You may have heard: there’s an election on Tuesday.
If you’re finding this to be a stressful time, you aren’t alone.
Google the phrase “election stress,” and you’ll get over 900,000 entries. One of them is from the American Psychological Association, which reports that 52 percent of those surveyed describe this election as a significant source of stress. It cuts across all ages and demographics. No one is immune.
This has been a long and painful campaign—disturbing and ugly and depressing.
I think it’s safe to say: no one is happy with the choices we are facing this year. Our own bishop, Nicholas DiMarzio, put it bluntly last month in The Tablet:
“The political climate in the United States is chaotic and dispiriting,” he wrote. “The Presidential nominees of both major political parties seem scandal-plagued and corrupt. America deserves better but perhaps these two contenders for our nation’s highest political office are simply a reflection of the citizenry.”
The psalm this Sunday seems to capture our frustration.
“Hear O Lord, attend to my outcry… I call upon you, for you will answer me, O God; incline your ear to me; hear my word.”
And the letter from St. Paul sends this plea to the people of Thessalonika:
“Pray for us,” Paul writes, “that we may be delivered from perverse and wicked people.”
Clearly, judging from the scripture, a lot of what we’re feeling these days is hardly new.
But for all the anxiety swirling around us, destabilizing us, we need to bear in mind this unshakable truth:
We are not ruled by our fears.
Last week, Archbishop Jose Gomez of Los Angeles wrote a blog post and described seeing a sign outside a Protestant church:
“No matter who is President,” it said, “Jesus Christ is still king.”

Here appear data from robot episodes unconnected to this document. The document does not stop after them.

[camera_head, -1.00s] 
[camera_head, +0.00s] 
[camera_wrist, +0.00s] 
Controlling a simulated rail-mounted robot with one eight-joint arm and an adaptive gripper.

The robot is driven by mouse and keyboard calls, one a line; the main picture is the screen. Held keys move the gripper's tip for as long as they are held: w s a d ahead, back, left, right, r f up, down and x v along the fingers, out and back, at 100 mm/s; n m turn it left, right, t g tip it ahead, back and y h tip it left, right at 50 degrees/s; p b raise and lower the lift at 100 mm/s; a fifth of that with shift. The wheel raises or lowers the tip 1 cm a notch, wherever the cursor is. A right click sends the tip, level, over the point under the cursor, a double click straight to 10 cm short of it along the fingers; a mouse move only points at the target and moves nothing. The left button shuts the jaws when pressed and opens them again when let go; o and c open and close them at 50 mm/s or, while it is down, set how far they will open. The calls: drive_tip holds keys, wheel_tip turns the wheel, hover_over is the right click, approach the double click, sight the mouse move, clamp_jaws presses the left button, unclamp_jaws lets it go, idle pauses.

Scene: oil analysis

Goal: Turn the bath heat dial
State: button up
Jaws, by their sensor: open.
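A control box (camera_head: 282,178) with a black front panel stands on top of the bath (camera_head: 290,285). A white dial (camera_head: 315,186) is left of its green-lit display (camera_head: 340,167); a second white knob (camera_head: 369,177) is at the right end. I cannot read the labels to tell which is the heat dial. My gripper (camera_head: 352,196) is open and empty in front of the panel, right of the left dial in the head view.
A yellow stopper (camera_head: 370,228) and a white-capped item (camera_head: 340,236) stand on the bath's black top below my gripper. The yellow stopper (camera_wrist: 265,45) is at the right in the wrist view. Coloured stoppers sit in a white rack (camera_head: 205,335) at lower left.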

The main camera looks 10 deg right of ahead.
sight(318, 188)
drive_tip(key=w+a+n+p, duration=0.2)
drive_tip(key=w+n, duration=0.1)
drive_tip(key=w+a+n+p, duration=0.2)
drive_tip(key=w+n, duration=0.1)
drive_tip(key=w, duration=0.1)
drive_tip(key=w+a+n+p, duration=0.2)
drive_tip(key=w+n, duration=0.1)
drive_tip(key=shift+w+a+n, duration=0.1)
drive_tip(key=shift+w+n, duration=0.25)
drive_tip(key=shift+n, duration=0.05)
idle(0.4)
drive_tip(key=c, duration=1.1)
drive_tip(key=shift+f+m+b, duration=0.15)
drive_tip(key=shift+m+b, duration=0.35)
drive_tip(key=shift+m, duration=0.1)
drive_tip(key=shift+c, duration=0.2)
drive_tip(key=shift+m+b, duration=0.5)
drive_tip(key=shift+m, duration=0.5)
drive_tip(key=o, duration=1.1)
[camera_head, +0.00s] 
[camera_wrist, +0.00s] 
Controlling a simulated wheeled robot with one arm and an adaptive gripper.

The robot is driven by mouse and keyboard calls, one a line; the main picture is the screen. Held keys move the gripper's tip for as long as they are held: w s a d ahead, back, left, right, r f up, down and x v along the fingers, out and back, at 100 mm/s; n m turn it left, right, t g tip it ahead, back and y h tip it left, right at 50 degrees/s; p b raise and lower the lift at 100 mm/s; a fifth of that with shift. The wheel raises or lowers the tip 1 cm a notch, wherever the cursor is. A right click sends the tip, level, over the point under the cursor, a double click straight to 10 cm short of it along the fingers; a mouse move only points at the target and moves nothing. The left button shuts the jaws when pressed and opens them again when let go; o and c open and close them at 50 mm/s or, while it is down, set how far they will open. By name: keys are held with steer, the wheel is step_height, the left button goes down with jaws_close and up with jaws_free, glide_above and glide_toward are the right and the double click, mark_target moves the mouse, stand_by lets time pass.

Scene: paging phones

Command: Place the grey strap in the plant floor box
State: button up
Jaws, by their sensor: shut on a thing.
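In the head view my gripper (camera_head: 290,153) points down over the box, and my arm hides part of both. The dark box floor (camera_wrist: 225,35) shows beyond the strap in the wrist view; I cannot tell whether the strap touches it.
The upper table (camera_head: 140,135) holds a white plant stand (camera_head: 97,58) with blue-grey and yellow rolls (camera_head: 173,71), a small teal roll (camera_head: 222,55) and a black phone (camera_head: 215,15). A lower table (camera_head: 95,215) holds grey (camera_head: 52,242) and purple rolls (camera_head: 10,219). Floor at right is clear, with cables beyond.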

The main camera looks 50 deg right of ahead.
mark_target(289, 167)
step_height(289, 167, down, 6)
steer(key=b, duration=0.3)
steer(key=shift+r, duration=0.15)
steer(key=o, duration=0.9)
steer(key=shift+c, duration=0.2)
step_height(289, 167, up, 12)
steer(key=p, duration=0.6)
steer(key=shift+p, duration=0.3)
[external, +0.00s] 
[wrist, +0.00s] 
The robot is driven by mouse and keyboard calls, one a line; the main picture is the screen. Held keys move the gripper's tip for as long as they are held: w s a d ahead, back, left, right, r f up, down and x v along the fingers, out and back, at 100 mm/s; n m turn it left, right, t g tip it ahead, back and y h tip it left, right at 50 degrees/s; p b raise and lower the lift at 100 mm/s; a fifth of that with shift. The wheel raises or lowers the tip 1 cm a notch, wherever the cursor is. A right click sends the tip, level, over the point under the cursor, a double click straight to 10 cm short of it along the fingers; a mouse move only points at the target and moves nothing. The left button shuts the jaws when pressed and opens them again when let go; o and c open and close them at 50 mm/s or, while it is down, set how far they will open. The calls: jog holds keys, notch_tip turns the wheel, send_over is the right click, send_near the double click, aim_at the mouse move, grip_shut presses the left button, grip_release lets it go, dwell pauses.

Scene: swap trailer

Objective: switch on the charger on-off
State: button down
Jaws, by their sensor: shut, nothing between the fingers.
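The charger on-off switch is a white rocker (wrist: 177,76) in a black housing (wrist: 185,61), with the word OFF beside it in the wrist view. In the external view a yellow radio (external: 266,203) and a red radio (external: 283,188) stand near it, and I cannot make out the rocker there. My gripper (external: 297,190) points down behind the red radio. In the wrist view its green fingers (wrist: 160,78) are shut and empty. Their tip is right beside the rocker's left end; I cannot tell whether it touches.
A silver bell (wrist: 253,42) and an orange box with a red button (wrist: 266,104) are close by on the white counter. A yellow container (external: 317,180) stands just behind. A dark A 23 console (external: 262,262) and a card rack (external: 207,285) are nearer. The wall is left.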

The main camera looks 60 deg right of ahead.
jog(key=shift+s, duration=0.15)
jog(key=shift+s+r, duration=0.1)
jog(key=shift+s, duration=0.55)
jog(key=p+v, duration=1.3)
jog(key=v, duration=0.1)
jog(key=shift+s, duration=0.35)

That is a sign of the times—and one we desperately need.
The archbishop explained. “First,” he said “this means we should have great hope—because Jesus has already won the battle for us and he is walking with us. And second, if Jesus Christ is truly king, it means we still have a job to do, you and me. We still have our identity and mission as Christians. We are called to be people of hope and we are called to share that hope of Christ with others. No matter who is president.”
If you want to find the kind of hope he’s talking about, you need to look far beyond the campaign trail. A few days ago, the world got a glimpse of it in an unlikely place—and, I think, attention must be paid. This is a story the world needs to hear. It is a story about the persistence of hope and the triumph of faith.
It happened in northern Iraq, in one of the oldest cradles of Christianity, the town of Bartella, outside Mosul. Two weeks ago, Iraqi soldiers liberated Bartella from ISIS.
As the soldiers moved through the town and realized it had been abandoned, they did something unexpected. And beautiful.
First, they broke a long pole in two and tied it together to create a cross.
Then, they climbed to the top of the town’s church and planted the cross on its dome. Standing there, the soldiers blessed themselves and prayed.
They rang the church bells—the first time bells had pealed in the village in two years.
Then the soldiers then made their way into the church. They were so grateful to be there, one of them paused to kiss the walls.
But then they looked around and surveyed the damage: statues decapitated, pews overturned, shrines demolished, prayer books burned.
And they wept.
Then they did they only thing they could: they knelt among the ruins and prayed. They prayed in Aramaic—the language of Jesus—and said a Hail Mary.
The men in that church know this much: the words inscribed on that sign in California are also inscribed in their hearts.
Jesus Christ is still King.
They are not alone.
And neither are we.
Especially now. After all the poison and the pain…Christ is King. Remember this.
And we need to remember something else: we are called to be people of prayer—now, more than ever.
Pray for our country, our leaders and our candidates—the ones we support and the ones we don’t.
Pray that we never take the right to vote for granted—and that we never forget that our most important right, above all, is the right to life.
Pray that we live and vote in a way that honors all life, born and unborn, especially the weakest and most vulnerable.
Pray that we elect leaders who cherish and respect life.
And, after so much rancor and anger and hate, pray for healing.
The bishop of San Diego, Robert McElroy, last week gave a speech in which he said he believes the most important responsibility we have as a nation will not be exercised on Tuesday.
It will come, he said, in the days after.
It will come in looking beyond the partisan divides that separate us, and looking for a better way to live together and work together and govern together.
It will come in tending the wounded among us—the disenfranchised, the marginalized, the dispossessed of every color and gender and creed.
It will come in sharing the hope of Christ with others.
It will come in being Christ for others.
Let us ask our Lady, the patroness of our parish and the patroness of our country, to help make it so. In these final hours before the election, may she walk with us, shelter us, and intercede for us. May she stay close to us in the days that follow.
And may the mother who gave birth to hope continue to give birth to hope in our hearts … in our country…and in our world.